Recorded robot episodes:
* Begin *
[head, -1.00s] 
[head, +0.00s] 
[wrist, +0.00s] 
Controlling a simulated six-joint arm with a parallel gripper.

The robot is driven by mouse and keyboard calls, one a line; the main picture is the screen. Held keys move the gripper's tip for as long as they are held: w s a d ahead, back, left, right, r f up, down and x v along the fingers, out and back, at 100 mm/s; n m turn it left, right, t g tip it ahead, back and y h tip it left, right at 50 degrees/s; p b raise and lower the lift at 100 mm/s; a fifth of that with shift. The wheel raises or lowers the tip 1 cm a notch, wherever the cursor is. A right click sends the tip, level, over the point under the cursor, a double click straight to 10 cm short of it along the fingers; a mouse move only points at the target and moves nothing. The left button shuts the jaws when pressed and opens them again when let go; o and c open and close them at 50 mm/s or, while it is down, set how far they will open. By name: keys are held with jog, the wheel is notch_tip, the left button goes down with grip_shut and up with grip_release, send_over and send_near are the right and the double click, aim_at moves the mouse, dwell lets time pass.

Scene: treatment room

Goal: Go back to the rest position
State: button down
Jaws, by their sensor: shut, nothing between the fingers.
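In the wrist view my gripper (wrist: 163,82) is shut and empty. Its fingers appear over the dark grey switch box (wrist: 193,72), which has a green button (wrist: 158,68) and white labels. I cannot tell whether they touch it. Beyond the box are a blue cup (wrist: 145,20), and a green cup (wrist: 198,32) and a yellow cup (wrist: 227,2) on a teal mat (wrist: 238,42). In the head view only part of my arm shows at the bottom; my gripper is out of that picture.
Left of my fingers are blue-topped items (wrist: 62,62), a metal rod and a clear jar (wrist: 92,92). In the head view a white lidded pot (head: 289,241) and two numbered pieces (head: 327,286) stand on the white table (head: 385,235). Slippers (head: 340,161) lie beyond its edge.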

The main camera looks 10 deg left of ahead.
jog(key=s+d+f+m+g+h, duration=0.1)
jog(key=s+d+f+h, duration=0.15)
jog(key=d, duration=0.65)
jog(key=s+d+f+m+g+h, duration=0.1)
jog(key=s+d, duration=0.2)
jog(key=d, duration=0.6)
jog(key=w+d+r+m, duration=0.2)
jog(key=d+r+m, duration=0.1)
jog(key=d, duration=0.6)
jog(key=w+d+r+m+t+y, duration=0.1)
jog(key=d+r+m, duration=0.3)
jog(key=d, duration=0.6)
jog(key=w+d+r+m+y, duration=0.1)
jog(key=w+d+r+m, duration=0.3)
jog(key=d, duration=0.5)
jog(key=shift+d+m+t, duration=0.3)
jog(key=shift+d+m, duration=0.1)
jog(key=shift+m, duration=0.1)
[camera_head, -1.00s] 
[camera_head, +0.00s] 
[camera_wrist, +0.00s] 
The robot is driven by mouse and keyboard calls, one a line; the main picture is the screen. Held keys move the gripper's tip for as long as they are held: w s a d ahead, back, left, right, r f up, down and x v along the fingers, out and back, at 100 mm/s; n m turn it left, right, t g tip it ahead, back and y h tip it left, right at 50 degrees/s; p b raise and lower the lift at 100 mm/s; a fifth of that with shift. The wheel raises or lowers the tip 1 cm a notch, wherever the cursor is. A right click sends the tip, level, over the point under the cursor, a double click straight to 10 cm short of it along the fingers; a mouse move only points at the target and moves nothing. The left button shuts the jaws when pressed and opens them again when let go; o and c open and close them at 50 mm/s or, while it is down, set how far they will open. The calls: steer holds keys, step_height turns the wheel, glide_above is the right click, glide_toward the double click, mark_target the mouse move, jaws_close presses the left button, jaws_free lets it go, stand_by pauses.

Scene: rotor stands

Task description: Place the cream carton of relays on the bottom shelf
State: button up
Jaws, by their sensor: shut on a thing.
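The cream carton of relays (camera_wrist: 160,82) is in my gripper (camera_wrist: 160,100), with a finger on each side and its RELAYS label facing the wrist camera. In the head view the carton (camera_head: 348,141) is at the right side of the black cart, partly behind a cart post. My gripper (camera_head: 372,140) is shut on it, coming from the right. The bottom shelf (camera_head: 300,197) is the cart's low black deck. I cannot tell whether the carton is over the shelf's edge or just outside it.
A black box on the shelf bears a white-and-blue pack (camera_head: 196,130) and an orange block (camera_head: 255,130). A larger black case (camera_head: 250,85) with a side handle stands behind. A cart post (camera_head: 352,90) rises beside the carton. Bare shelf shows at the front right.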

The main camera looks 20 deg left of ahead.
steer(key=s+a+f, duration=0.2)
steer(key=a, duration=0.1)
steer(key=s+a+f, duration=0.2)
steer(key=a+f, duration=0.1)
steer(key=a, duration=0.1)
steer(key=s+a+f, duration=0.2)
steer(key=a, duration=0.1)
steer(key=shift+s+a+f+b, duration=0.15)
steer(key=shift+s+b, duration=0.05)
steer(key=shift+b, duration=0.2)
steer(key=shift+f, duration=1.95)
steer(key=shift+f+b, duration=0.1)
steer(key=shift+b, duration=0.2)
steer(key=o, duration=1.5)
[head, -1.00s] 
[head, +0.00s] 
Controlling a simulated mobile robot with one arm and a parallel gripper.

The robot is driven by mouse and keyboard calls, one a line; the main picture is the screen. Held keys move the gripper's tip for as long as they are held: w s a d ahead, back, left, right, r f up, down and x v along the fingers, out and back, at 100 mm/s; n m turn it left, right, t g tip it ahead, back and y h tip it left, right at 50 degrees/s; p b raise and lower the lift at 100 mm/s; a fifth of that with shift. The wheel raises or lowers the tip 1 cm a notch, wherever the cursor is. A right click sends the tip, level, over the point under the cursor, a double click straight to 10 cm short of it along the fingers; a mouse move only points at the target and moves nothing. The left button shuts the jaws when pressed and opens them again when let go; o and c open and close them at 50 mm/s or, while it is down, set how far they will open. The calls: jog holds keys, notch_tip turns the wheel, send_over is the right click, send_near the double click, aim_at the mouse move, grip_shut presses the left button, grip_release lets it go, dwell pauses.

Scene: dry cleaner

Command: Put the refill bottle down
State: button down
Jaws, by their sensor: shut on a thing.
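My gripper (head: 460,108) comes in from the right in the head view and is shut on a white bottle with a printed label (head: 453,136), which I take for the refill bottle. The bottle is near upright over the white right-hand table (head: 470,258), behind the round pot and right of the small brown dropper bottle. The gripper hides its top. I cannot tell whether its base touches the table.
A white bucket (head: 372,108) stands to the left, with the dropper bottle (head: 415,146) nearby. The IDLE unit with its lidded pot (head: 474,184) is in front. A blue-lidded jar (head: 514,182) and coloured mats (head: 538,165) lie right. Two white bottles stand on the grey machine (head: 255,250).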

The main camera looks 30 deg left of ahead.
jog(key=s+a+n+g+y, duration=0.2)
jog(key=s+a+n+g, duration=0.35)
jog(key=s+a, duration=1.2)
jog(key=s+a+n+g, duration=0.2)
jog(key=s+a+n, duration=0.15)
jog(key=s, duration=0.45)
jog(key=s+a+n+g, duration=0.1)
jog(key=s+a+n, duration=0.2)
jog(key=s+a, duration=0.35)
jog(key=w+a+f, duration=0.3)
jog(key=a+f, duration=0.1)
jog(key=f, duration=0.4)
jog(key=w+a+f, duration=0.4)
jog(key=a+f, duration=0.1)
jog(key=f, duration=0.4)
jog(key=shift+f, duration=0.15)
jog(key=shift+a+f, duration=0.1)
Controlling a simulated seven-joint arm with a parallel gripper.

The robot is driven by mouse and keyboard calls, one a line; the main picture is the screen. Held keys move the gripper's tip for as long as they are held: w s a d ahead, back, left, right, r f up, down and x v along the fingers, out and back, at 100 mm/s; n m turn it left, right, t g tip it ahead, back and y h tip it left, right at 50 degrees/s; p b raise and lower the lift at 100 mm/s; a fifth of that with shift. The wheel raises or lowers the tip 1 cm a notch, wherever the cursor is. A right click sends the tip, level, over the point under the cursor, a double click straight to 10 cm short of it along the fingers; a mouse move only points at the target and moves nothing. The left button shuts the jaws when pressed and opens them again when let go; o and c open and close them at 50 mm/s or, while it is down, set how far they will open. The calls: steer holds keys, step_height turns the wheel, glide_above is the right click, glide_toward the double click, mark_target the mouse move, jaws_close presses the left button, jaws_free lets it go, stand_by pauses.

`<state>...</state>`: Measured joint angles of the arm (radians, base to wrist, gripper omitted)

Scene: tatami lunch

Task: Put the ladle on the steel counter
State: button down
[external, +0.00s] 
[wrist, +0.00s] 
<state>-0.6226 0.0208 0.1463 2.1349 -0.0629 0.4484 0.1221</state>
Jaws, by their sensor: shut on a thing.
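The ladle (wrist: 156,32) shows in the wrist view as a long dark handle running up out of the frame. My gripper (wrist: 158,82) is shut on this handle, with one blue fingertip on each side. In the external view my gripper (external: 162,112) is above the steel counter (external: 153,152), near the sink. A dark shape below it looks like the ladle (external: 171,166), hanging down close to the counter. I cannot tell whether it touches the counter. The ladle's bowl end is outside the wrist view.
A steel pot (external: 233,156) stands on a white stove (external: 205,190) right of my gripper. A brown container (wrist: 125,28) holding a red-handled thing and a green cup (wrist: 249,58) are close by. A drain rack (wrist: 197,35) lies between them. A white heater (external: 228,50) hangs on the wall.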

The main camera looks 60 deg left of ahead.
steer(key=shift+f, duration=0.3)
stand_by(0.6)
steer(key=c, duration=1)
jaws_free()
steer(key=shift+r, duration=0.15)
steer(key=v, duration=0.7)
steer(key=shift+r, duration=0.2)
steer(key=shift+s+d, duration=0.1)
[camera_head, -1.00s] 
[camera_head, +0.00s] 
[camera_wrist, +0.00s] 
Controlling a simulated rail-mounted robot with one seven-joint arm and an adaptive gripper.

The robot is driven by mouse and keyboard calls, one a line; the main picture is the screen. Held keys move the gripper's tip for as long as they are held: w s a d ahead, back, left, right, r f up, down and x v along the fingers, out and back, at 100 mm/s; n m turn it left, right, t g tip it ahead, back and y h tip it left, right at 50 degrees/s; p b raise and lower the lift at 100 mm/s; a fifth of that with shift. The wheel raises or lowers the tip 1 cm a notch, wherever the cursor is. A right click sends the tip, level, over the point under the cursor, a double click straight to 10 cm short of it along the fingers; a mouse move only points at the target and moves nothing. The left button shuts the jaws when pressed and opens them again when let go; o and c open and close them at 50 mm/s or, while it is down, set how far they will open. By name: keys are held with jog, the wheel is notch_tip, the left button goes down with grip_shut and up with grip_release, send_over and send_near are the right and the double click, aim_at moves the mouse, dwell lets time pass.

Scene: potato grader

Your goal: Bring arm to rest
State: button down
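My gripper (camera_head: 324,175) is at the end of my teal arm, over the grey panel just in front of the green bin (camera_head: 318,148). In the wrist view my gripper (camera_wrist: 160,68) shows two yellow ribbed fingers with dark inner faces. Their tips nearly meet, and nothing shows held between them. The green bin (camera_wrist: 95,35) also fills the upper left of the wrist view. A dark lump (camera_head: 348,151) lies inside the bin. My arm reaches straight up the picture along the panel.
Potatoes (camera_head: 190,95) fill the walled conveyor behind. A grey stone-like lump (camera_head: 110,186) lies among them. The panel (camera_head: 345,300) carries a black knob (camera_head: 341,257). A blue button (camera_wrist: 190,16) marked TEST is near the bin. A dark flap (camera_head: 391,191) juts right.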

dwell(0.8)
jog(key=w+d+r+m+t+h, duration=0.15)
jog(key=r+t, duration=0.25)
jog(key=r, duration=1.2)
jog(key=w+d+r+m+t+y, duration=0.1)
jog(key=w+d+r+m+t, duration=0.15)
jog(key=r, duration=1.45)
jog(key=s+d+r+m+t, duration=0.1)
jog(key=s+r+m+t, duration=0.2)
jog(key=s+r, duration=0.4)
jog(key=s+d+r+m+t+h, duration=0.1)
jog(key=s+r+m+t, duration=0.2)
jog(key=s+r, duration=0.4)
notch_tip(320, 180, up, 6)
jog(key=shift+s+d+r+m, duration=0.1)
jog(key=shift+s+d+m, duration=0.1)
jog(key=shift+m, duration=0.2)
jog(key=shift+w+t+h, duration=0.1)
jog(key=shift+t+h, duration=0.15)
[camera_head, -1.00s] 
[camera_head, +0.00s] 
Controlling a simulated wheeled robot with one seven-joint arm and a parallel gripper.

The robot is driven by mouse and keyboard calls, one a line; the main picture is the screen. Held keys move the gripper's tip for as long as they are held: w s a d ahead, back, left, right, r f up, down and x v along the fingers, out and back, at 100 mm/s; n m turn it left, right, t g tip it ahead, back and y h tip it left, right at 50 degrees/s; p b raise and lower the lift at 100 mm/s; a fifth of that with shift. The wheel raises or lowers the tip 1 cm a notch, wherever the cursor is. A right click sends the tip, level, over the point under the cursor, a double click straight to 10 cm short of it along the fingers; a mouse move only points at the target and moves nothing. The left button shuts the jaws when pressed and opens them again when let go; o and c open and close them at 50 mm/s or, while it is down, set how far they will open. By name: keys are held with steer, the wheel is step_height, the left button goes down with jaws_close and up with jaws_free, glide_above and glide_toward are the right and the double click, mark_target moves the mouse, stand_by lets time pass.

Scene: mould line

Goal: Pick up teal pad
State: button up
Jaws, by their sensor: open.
* End *
- _WHAT IS BEING ASKED_
Lines from the start of the material above through the line containing "Controlling a simulated six-joint" are to be duplicated exactly, and only those.

- _THE RESPONSE_
[head, -1.00s] 
[head, +0.00s] 
[wrist, +0.00s] 
Controlling a simulated six-joint arm with a parallel gripper.

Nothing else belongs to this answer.